Monday, Mar. 10, 1947

The Rustle of History

The incidents caused little if any stir across the nation. History in the making, like the wind of a distant storm, at first barely ruffled the leaves of the nation's newspapers.

A group of Senators and Representatives, summoned by the President, left Capitol Hill one morning last week and went to the White House. The winter chill hung damp over Pennsylvania Avenue. Harry Truman met them in the Executive Office, where he was flanked by Secretary of State George Marshall, Under Secretary Dean Acheson and Fleet Admiral William D. Leahy. This was the first stirring of the wind.

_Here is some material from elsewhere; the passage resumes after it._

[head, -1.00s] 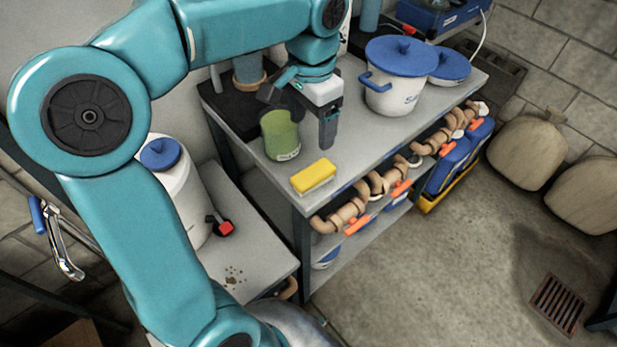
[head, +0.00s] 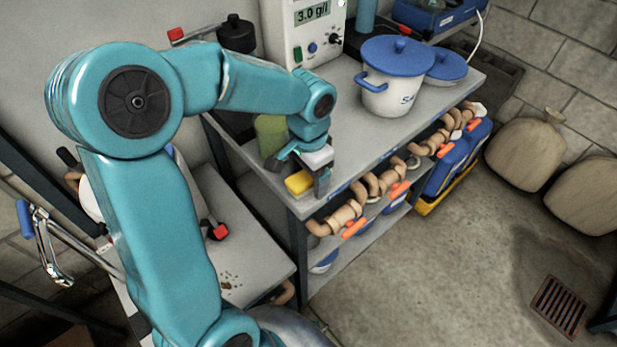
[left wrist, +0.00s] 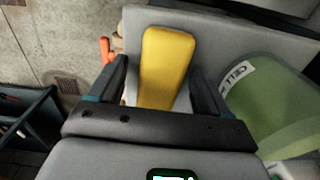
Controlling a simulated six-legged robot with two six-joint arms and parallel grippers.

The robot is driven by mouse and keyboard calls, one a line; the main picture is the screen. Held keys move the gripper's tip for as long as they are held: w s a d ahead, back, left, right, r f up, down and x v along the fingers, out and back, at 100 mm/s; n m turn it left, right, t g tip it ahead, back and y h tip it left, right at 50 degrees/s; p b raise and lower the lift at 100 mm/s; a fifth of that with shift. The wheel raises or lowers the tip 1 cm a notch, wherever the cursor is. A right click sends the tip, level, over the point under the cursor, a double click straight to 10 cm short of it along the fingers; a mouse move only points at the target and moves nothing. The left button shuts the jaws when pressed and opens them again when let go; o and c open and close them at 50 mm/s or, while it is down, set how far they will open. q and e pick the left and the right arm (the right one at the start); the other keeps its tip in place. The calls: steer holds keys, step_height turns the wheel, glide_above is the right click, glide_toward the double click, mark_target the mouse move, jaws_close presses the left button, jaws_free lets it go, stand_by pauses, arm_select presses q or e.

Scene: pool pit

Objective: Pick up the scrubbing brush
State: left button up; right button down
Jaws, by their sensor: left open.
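The scrubbing brush (head: 298,184) has a yellow top and lies on the grey bench near its front left corner. My left gripper (head: 303,180) is over it, with its fingers at either side of the brush. In the left wrist view the yellow brush (left wrist: 166,68) shows between the two open fingers of the left gripper (left wrist: 158,90), with a gap visible on both sides. The gripper hides part of the brush in the head view. My right gripper is not in view.
A green cup (head: 270,135) stands close to the gripper; it also shows in the left wrist view (left wrist: 270,105). A white pot with a blue lid (head: 390,85) stands farther right on the bench (head: 352,140). Pipe fittings (head: 345,215) line the shelf below.

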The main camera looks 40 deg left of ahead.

The Congressmen had left the White House elaborately sworn to secrecy. But the next day's morning newspapers carried a hint of the news. Evening papers carried a little more: a ''leak" from London. The Foreign Office had informed Washington that Great Britain, her economy nearly wrecked, could no longer maintain the security of Greece. That had been the subject of the White House conference. The story unfolded with no warning thunderclap, but in an atmosphere of such calm that the nation scarcely realized that a crisis had been reached.

Message from London. The story from London was correct. Secretary Marshall, preparing to leave for Moscow (see INTERNATIONAL) had told the White House conferees Britain had served notice that she could no longer support her occupation forces in Greece, could no longer maintain her position in Turkey. Britain was too poor, financially, to go on.

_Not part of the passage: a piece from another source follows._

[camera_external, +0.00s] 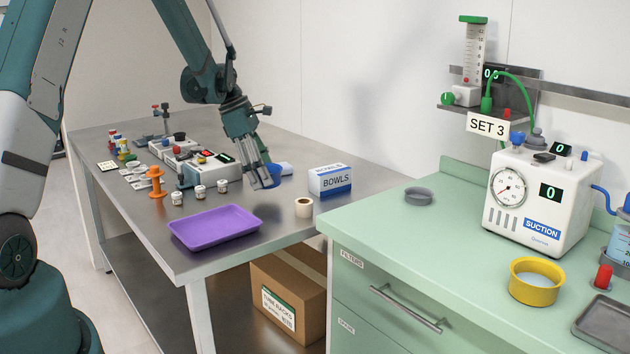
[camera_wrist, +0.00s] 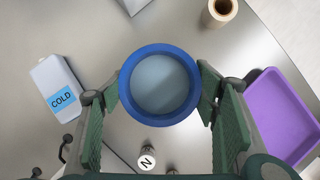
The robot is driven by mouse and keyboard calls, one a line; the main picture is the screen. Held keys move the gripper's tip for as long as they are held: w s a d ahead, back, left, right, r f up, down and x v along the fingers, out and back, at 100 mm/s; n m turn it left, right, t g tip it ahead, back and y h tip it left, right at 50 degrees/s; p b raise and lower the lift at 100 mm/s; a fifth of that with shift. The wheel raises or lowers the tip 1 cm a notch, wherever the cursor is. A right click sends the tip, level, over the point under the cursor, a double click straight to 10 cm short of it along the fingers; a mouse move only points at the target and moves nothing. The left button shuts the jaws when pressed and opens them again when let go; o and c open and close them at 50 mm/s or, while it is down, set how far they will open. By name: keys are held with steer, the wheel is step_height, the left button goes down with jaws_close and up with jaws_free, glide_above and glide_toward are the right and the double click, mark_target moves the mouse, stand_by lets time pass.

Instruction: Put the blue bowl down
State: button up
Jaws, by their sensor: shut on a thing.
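The blue bowl (camera_wrist: 126,89) is round, with a blue rim and a greyish inside. In the wrist view it sits between the two green finger pads of my gripper (camera_wrist: 160,88), which is shut on it, one pad on each side. The bowl (camera_external: 262,176) shows there as a blue patch partly hidden by the fingers. I cannot tell whether its underside touches the table.
The purple tray (camera_external: 214,227) lies near the table's front edge; a tape-like roll (camera_external: 303,208) is to its right. Small white jars (camera_external: 200,191) and an orange stand (camera_external: 155,182) are left. A COLD bottle (camera_wrist: 59,88) is near the bowl.

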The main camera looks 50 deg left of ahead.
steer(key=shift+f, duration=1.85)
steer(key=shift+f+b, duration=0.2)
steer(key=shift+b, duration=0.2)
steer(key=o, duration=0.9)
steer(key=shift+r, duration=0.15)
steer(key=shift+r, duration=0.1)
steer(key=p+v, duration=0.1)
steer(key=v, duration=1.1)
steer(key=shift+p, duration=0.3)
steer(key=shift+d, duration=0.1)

Marshall had told the Congressmen that the U.S. would have to step in immediately with a loan of $250 million for the rehabilitation of Greece's ports, railways, bridges, for the purchase of industrial and raw materials to bolster Greece's economy, and for the support of a British garrison already there. The U.S. would not send soldiers. But the U.S., besides financial aid, must supply economic and military advice and full moral support. The Congressmen knew the alternative: expanding Russia would take over.

It would be a kind of "imperialism" for which many in the U.S. had long criticized Britain, not realizing that a strong Britain was the great world stabilizing force and that the U.S. had profited by it through most of its history. Now the shoe was to be on the other foot.

The Congressmen listened gravely. They asked few questions. "Nobody knows where this will lead us," Harry Truman said thoughtfully as the conference broke up.

Cost of Stability. Congress was already groaning about the estimated cost of foreign relief in fiscal 1948. The Truman budget contemplated a $350 million expenditure for food and clothing for Austria, Greece, Hungary, Italy, Poland and

China. This was a life-saving fund, and Under Secretary of State William Clayton pledged that it would only be used to fill the gap left by an expiring UNRRA. A War Department item included another $725 million for rehabilitation of occupied countries. The two items totaled $1 billion plus--a figure which Herbert Hoover, back from Europe, estimated would be closer to $1.5 billion if all foreign relief programs are to be anywhere near adequate. On top of that would come the $250 million for Greece.

Congressman Albert Engel of Michigan, taking one look at this onslaught on the U.S. Treasury, another look at the economically bankrupt, politically epileptic country of Greece, and another look at Britain, uttered the first angry yelp. Why, Engel demanded, should the U.S. pull "Britain's fat out of the fire?"

Georgia's Senator Richard Russell, with the air of a man who is fed up, suggested that the U.S. admit England, Scotland, Wales and Ireland as member states of the U.S. "It would cost this country far less than the commitments now proposed as our obligations. . . . The King could run for the Senate, as could Winston Churchill."

It would require a little time for some Congressmen to realize that it was not Britain's "fat" but the security of the U.S. which was at stake.

Blowing Up. At week's end a State Department note went to the British. State agreed, in principle, that the U.S. should assume the commitments in Greece. The final decision would be Congress', which must appropriate the funds. But there seemed to be little doubt that Congress would vote them in the end. Senate Republican Boss Bob Taft, for one, did not think $250 million was really very much in a budget of many billions.

Harry Truman prepared to lay the whole problem of foreign relations before the U.S. people this week in a speech at Waco, Tex. The winds of history were blowing up. Not even the most economy-minded Congressman or the most isolationist plain citizen could escape their breath.